Umfragen deuten auf kein besonders großes Interesse an der Volksabstimmung hin. In einer Umfrage der Tageszeitung Delo vom Montag meinten 54 Prozent der Befragten, dass sie über das Thema ungenügend informiert seien, um darüber entscheiden zu können. Der gleiche Anteil will der Abstimmung überhaupt fernbleiben, 38 Prozent gaben an, teilnehmen zu wollen. Die Beteiligung dürfte tatsächlich laut Delo jedoch ähnlich wie bei der EU-Wahl geringer ausfallen.
Es wird erwartet, dass überwiegend die Unterstützer der SDS und der christdemokratischen NSi (Neues Slowenien) beim Referendum abstimmen werden, so die Zeitung. Daher dürfte das Referendum kaum als Stimmungstest vor der vorgezogenen Parlamentswahl dienen. Die erwartete niedrige Beteiligung dürfte außerdem demonstrieren, was die Wähler davon halten, binnen weniger Wochen gleich dreimal zu den Urnen gebeten zu werden.
Die vorgezogenen Parlamentswahlen in Slowenien sollen erstmals im Sommer stattfinden. Eine Bürgerinitiative, die den Wahltermin am 13. Juli mitten in der Urlaubszeit als verfassungswidrig kritisiert, möchte das verhindern und lässt den Termin vom Verfassungsgericht prüfen. Das letzte Wort darüber, wann in Slowenien ein neues Parlament gewählt wird, werden somit die Verfassungsrichter haben.

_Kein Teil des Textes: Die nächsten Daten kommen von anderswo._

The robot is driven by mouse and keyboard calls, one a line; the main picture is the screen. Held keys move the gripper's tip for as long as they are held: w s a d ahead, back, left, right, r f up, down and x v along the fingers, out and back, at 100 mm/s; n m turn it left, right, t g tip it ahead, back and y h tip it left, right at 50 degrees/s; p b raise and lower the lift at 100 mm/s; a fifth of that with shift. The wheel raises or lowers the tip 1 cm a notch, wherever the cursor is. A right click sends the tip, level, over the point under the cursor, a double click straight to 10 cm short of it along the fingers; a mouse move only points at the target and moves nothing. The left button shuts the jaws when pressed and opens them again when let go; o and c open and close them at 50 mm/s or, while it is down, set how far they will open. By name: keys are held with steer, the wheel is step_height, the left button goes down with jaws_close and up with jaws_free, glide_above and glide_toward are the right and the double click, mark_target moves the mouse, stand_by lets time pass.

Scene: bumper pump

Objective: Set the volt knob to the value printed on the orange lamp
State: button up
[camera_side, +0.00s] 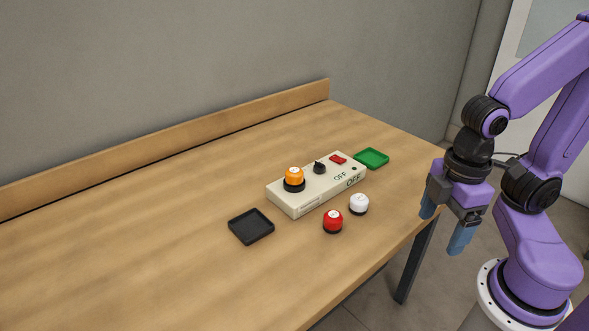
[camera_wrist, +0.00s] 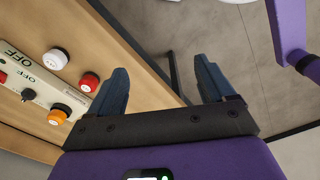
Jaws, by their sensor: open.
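The orange lamp (camera_side: 294,176) sits in a black ring at the left end of a cream control box (camera_side: 283,201) on the table. It also shows in the wrist view (camera_wrist: 57,115); its printed value is too small to read. The black volt knob (camera_side: 319,168) stands on the box's top, right of the lamp, near "OFF" lettering; its pointer direction cannot be made out. In the wrist view the knob (camera_wrist: 28,95) is partly visible. My gripper (camera_side: 444,228) is open and empty, at the table's right edge, well apart from the box.
A red lamp (camera_side: 333,222) and a white lamp (camera_side: 359,204) stand in front of the box. A black tray (camera_side: 251,227) is at the left, a green tray (camera_side: 372,158) behind the right end. A red switch (camera_side: 338,159) is on the box. The left table is clear.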

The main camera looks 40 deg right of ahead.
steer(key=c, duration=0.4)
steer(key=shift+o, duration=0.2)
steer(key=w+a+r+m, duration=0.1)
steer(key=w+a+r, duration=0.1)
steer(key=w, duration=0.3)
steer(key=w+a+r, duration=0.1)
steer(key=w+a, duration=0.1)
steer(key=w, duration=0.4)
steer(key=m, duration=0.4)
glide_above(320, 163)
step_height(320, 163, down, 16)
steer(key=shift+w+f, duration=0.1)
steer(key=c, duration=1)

Eine Gruppe von Universitätsprofessoren, Journalisten, Vertreter von neuen und bestehenden außerparlamentarischen Parteien sowie anderen bekannten Persönlichkeiten reichte am Donnerstag beim Verfassungsgericht einen Antrag zur Prüfung der Verfassungsmäßigkeit des Wahltermins ein. Das ist bereits der zweite Antrag zum Thema Neuwahlen, mit dem sich die Verfassungsrichter befassen werden.
Kein Wahltermin in Urlaubszeit
Die Gegner des Juli-Termins behaupten, dass der Urnengang in der Urlaubszeit das Wahlrecht der Bürger einschränke. Mit dem Urnengang am 13. Juli werde den Wählern, die sich zu dieser Zeit auf Urlaub befinden, insbesondere jenen im Ausland, die Stimmabgabe unmöglich gemacht bzw. deutlich eingeschränkt, argumentiert die Bürgerinitiative laut Medienberichten. Die erwartete niedrige Wahlbeteiligung würde außerdem die Legitimität der künftigen Regierung infrage stellen.
Der Wahltermin stellt laut Initiatoren außerdem neue Parteien in eine schlechtere Position gegenüber den etablierten Parteien. Im Laufe des während der Urlaubszeit verlaufenden Wahlkampfs würden es Kleinparteien nämlich schwierig haben, sich den Wählern angemessen vorzustellen, hieß es.
Auch Referendum wurde verschoben
Die Bürgerinitiative, die sich für Wahlen im Herbst einsetzt, sieht Parallelen zu der jüngsten Entscheidung des Verfassungsgerichts. Dieses ordnete eine Verschiebung des bevorstehenden Referendums über die Geheimdienst-Archive an, da der ursprüngliche Termin in die Mai-Schulferien gefallen wäre, mit dem Argument das Wahlrecht der Bürger würde durch den Termin eingeschränkt.
Während man auf die Entscheidung der Verfassungsrichter wartet, verlieren die Parteien keine Zeit bei den Vorbereitungen auf die Wahl. Auch Kooperationsgespräche laufen auf Hochtouren. Die Sozialdemokraten (SD) und die Pensionistenpartei (DeSUS) gründeten am Donnerstag einen "sozialdemokratischen Block für alle Generationen". Bei der Wahl wollen sie zwar mit getrennten Wahllisten auftreten, später aber eine Koalition bilden.
Ein Wahlbündnis liberaler Parteien schmiedet die scheidende Regierungschefin Alenka Bratusek. Im rechten Lager scheint es dagegen wenig Kooperationsbereitschaft zu geben. Auch die Volkspartei (SLS) und Neues Slowenien (NSi), die bei der Europawahl eine gemeinsame Wahlliste hatten, wollen bei der Parlamentswahl aus Zeitnot getrennt antreten.